Sementara itu, 11 mantan anggota DPRD Banyumas, Jawa Tengah (Jateng), divonis hukuman penjara masing-masing satu tahun dalam sidang di Pengadilan Negeri Purwokerto, kemarin. Majelis hakim yang diketuai Marihot Lumban Batu menyatakan para mantan anggota dewan periode 1999-2004 itu melakukan korupsi sebesar Rp15 juta hingga Rp55 juta.
Putusan majelis hakim ini lebih ringan dibandingkan tuntutan jaksa Suprapto yang sebelumnya minta hakim mengganjar mereka dengan penjara antara 15 hingga 17 bulan.
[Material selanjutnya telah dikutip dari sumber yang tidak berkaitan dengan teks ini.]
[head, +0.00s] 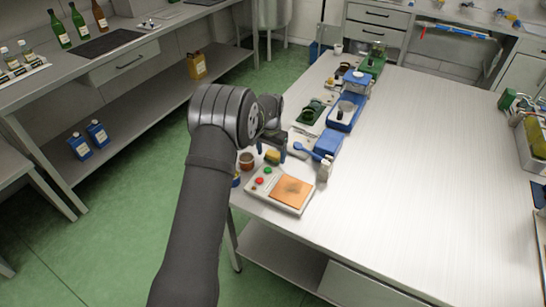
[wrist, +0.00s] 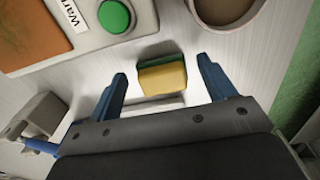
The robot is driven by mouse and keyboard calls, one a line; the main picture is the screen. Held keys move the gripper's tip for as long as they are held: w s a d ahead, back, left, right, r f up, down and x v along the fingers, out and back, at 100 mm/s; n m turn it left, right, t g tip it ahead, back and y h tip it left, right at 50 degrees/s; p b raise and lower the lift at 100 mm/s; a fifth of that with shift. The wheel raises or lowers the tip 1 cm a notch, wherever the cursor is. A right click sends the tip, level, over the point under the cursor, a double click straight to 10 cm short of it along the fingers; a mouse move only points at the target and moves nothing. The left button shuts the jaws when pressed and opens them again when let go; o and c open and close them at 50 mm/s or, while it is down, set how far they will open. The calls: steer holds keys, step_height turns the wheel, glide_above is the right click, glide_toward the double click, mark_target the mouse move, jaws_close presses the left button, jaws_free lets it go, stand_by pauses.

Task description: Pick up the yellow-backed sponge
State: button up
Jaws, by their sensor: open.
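The sponge (wrist: 163,78), with a yellow layer and a green layer, lies on the pale metal table top in the wrist view. In the head view its yellow part (head: 272,157) shows just beneath my gripper, partly hidden by it. My gripper (wrist: 162,67) is open, with one blue finger on each side of the sponge in the picture and a gap to it on both sides. Nothing is held. In the head view my gripper (head: 281,151) is over the table's left edge area, pointing down.
A control box (head: 291,192) with an orange pad and coloured buttons is close to the sponge; its green button (wrist: 115,16) shows in the wrist view. A brown cup (head: 246,161) stands left. Blue containers (head: 327,144) stand to the right.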

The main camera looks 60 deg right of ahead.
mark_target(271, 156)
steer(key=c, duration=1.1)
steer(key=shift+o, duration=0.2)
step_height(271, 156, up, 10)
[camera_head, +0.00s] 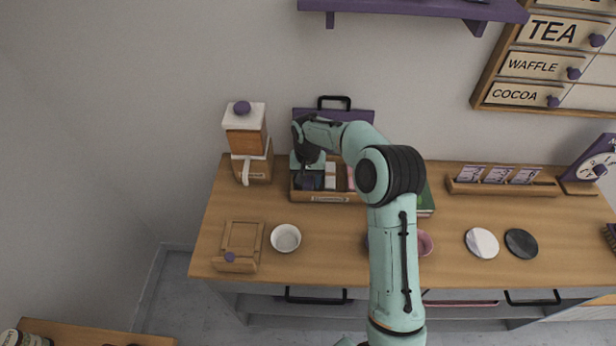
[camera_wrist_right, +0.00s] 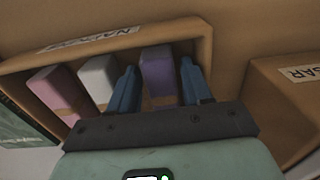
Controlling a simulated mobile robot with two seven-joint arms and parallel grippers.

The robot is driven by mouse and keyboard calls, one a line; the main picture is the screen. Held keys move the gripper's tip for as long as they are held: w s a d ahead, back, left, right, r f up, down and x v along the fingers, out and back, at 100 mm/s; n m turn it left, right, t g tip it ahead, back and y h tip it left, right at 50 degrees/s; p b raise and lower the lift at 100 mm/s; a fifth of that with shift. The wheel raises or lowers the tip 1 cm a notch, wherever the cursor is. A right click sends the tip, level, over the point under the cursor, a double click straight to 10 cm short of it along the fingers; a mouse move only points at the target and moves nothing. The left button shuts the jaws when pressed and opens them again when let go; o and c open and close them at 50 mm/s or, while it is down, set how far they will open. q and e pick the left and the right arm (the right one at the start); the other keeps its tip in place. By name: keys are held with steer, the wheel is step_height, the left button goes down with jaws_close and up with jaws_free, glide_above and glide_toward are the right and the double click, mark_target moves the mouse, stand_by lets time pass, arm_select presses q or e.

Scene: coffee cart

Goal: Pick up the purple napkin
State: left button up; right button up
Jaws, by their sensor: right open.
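The purple napkin (camera_wrist_right: 157,72) stands upright in a wooden napkin box (camera_wrist_right: 207,45), the last of a row in the right wrist view. My right gripper (camera_wrist_right: 160,88) is open, with one blue finger on each side of the purple napkin; I cannot tell whether they touch it. A white napkin (camera_wrist_right: 97,78) and a pink napkin (camera_wrist_right: 58,90) stand beside it. In the head view my right arm reaches over the wooden box (camera_head: 325,197), and its wrist partly hides the contents. My left gripper is not in view.
A wooden container labelled "...GAR" (camera_wrist_right: 285,85) stands close beside the box in the wrist view. In the head view a white bowl (camera_head: 285,238) and a small wooden box (camera_head: 240,240) stand in front. A green book (camera_head: 426,200) is to the right. A purple shelf (camera_head: 410,8) hangs above.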

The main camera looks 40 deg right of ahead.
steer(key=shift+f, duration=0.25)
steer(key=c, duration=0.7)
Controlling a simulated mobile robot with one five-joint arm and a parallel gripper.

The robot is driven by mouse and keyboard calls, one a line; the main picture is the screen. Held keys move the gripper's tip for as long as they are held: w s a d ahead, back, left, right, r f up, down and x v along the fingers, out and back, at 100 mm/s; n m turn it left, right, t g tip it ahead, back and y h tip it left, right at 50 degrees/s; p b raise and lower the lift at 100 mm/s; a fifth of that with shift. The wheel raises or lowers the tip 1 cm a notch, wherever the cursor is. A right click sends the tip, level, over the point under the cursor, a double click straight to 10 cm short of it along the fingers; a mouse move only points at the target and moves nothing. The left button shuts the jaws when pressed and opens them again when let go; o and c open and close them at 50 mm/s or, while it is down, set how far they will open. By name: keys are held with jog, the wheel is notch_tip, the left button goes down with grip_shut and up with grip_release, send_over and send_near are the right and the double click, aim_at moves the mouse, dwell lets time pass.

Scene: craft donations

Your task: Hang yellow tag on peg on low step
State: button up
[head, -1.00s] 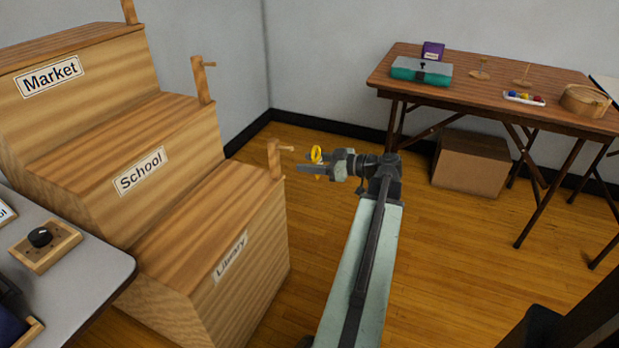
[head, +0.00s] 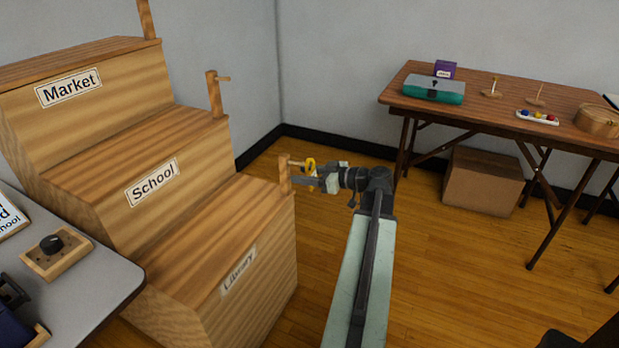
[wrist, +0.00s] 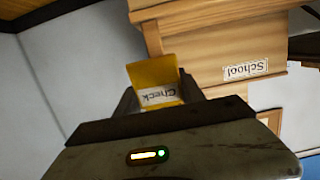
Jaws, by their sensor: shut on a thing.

Kesebelas mantan anggota DPRD itu adalah Moethia Hardjatmo, Sarjono, Wiyono, Mussadad Bikry Nur, Muke M Saleh, Hussen Al Kaff, Guno Purtopo, Untung Sarwono Hadi, Sri Supangat, Sunarto Arief, dan Haris Subyakto.
Rokan Hulu
Sejumlah mahasiswa yang tergabung dalam Aliansi Masyarakat dan Mahasiswa Riau di Jakarta (Ammarta), kemarin, mendatangi Gedung Bundar Kejaksaan Agung (Kejagung). Mereka mengadukan sekaligus menanyakan proses pengusutan kasus korupsi dana APBD 2003 di Kabupaten Rokan Hulu, Riau, sebesar Rp13 miliar.
Menurut Koordinator Ammarta, Andra S, kasus dugaan korupsi yang melibatkan Bupati Rokan Hulu Ramlan Zas itu telah dilaporkan ke Kejaksaan Tinggi (Kejati) Riau beberapa waktu lalu. Tetapi, hingga kini kejaksaan belum menetapkan tersangka meskipun hasil penyelidikan Kejati Riau menunjukkan telah terjadi penyalahgunaan dana APBD Rp13 miliar yang dilakukan pejabat Pemkab Rokan Hulu.
Sesuai ketentuan, jelas Andra, penanggung jawab pengelolaan keuangan dan penguapan dana adalah bupati yang saat ini dijabat Ramlan Zas.
Dari Bandung dilaporkan, Bupati Karawang Achmad Dadang dinonaktifkan dari jabatannya karena menjadi tersangka kasus penjualan tanah negara seluas 31,3 hektare di Desa Margakaya, Kecamatan Teluk Jambe, Kabupaten Karawang, Jawa Barat (Jabar), pada 2003. Dari penjualan itu, dia diduga mengeruk keuntungan sebesar Rp2,4 miliar.
Mantan Wali Kota Banjarmasin Midfai Yabani yang menjadi terdakwa utama kasus dugaan korupsi dana APBD Kota Banjarmasin berkedok dana asuransi sebesar Rp7,9 miliar, kemarin, juga dituntut hukuman empat tahun penjara di Pengadilan Negeri Banjarmasin, Kalimantan Selatan.
Di Palu, Tersangka dugaan korupsi dana bantuan bahan bangunan dan rumah untuk pengungsi Poso dari Departemen Sosial senilai Rp18 miliar ditangkap oleh jajaran Polda Sulawesi Tengah (Sulteng). ''Tersangka Agus masih kita periksa secara intensif,'' kata Kepala Polda Sulteng Brigjen Oegroseno saat dihubungi Media, kemarin. (Hil/San/LD/SG/DY/IH/JN/*/Ant/N-1).